> WHAT YOU HAVE TO DO
The required output is a word-for-word copy of the lines from the line bearing "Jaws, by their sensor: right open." through the line bearing "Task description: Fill", inclusive, and no other lines.

> EXERCISE INPUTS

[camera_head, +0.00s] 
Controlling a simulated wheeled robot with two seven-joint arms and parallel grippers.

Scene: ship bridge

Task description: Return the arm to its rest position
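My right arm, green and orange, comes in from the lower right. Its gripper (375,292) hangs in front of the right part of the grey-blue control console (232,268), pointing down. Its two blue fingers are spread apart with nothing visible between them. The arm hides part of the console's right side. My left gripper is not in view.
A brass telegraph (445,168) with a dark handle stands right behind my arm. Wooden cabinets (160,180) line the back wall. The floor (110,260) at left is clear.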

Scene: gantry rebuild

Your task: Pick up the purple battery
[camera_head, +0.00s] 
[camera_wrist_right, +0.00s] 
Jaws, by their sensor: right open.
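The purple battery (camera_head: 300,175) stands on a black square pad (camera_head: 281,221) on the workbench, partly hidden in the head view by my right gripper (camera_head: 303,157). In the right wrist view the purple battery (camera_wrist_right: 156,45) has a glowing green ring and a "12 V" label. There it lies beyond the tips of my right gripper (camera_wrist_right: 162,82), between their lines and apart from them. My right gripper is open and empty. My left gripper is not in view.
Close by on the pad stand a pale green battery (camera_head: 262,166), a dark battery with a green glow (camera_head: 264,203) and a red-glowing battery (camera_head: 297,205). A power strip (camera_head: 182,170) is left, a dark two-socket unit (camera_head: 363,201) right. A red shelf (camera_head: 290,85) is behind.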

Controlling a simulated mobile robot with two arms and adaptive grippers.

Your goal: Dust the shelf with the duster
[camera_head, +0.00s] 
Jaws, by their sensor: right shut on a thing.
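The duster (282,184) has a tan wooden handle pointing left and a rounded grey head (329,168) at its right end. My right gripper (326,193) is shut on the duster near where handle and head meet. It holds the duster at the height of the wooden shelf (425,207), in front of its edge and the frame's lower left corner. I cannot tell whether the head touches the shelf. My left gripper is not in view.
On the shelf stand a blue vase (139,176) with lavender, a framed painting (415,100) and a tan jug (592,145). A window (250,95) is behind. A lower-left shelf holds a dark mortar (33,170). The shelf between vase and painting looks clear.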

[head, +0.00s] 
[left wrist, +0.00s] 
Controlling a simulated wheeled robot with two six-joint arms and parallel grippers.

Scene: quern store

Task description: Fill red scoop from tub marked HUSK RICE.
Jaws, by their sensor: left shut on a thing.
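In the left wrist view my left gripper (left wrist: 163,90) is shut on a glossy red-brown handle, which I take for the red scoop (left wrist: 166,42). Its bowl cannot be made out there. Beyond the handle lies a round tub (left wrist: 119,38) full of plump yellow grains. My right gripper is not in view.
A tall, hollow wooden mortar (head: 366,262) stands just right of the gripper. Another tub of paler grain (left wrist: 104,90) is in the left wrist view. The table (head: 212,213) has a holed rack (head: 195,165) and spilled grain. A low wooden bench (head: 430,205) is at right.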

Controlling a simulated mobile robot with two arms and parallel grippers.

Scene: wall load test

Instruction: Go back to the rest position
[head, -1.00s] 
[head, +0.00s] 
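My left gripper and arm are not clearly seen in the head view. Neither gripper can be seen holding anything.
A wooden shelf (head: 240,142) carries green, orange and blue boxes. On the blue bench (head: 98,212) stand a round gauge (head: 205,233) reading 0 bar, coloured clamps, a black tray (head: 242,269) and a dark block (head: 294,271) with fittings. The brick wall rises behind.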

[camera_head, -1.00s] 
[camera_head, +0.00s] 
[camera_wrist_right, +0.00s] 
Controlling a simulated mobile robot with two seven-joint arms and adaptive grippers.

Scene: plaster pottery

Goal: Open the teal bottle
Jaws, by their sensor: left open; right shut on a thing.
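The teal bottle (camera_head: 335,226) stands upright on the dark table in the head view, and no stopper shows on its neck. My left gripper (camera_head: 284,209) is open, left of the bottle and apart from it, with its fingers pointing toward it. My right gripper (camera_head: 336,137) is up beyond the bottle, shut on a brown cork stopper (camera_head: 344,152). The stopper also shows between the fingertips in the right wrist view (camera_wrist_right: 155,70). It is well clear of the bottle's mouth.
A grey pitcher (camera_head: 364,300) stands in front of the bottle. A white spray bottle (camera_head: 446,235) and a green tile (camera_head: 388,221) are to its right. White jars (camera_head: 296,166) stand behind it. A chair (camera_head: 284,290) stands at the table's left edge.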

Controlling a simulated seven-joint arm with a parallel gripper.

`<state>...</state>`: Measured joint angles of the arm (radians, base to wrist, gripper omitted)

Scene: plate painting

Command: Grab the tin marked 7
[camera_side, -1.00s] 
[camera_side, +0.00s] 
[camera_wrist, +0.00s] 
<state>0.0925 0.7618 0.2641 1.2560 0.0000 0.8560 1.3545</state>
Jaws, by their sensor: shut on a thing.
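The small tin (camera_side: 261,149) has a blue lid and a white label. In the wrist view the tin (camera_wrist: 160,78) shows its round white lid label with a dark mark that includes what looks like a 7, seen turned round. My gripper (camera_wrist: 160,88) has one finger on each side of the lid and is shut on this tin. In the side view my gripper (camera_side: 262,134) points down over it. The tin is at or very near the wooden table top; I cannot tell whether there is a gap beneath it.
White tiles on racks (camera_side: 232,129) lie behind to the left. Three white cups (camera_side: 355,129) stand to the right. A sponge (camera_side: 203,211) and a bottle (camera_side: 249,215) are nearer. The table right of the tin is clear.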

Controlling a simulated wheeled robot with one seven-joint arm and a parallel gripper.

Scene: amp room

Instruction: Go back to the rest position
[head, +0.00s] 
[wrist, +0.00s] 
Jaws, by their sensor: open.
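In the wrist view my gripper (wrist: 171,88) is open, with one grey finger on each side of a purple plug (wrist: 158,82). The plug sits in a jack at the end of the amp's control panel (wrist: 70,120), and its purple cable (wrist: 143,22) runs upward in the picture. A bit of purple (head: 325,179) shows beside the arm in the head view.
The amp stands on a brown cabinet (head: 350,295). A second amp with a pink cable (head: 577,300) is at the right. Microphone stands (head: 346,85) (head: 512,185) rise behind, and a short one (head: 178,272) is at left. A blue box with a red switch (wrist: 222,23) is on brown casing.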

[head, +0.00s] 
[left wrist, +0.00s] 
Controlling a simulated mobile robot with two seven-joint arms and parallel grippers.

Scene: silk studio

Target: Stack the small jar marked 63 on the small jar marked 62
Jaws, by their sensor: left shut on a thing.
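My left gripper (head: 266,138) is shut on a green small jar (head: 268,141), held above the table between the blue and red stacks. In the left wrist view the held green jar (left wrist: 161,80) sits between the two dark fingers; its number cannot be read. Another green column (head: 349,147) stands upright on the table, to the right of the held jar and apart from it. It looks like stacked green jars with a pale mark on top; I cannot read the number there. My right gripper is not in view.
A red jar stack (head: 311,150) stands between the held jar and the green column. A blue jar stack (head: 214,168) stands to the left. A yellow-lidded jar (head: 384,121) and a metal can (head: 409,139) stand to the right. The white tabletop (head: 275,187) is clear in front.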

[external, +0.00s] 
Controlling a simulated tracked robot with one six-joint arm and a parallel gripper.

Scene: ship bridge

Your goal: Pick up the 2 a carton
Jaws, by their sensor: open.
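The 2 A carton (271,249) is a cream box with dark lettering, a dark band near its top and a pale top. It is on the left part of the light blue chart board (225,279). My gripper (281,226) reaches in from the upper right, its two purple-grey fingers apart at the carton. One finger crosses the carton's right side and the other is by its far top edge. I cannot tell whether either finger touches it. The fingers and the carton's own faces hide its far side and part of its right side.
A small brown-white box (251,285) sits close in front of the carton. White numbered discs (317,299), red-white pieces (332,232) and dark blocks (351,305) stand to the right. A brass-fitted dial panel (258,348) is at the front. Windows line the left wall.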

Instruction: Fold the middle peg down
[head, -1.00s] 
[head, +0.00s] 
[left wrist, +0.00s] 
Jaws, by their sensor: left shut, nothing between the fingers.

> TASK ANSWER
Jaws, by their sensor: right open.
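The purple battery (camera_head: 300,175) stands on a black square pad (camera_head: 281,221) on the workbench, partly hidden in the head view by my right gripper (camera_head: 303,157). In the right wrist view the purple battery (camera_wrist_right: 156,45) has a glowing green ring and a "12 V" label. There it lies beyond the tips of my right gripper (camera_wrist_right: 162,82), between their lines and apart from them. My right gripper is open and empty. My left gripper is not in view.
Close by on the pad stand a pale green battery (camera_head: 262,166), a dark battery with a green glow (camera_head: 264,203) and a red-glowing battery (camera_head: 297,205). A power strip (camera_head: 182,170) is left, a dark two-socket unit (camera_head: 363,201) right. A red shelf (camera_head: 290,85) is behind.

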Controlling a simulated mobile robot with two arms and adaptive grippers.

Your goal: Dust the shelf with the duster
[camera_head, +0.00s] 
Jaws, by their sensor: right shut on a thing.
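The duster (282,184) has a tan wooden handle pointing left and a rounded grey head (329,168) at its right end. My right gripper (326,193) is shut on the duster near where handle and head meet. It holds the duster at the height of the wooden shelf (425,207), in front of its edge and the frame's lower left corner. I cannot tell whether the head touches the shelf. My left gripper is not in view.
On the shelf stand a blue vase (139,176) with lavender, a framed painting (415,100) and a tan jug (592,145). A window (250,95) is behind. A lower-left shelf holds a dark mortar (33,170). The shelf between vase and painting looks clear.

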[head, +0.00s] 
[left wrist, +0.00s] 
Controlling a simulated wheeled robot with two six-joint arms and parallel grippers.

Scene: quern store

Task description: Fill red scoop from tub marked HUSK RICE.

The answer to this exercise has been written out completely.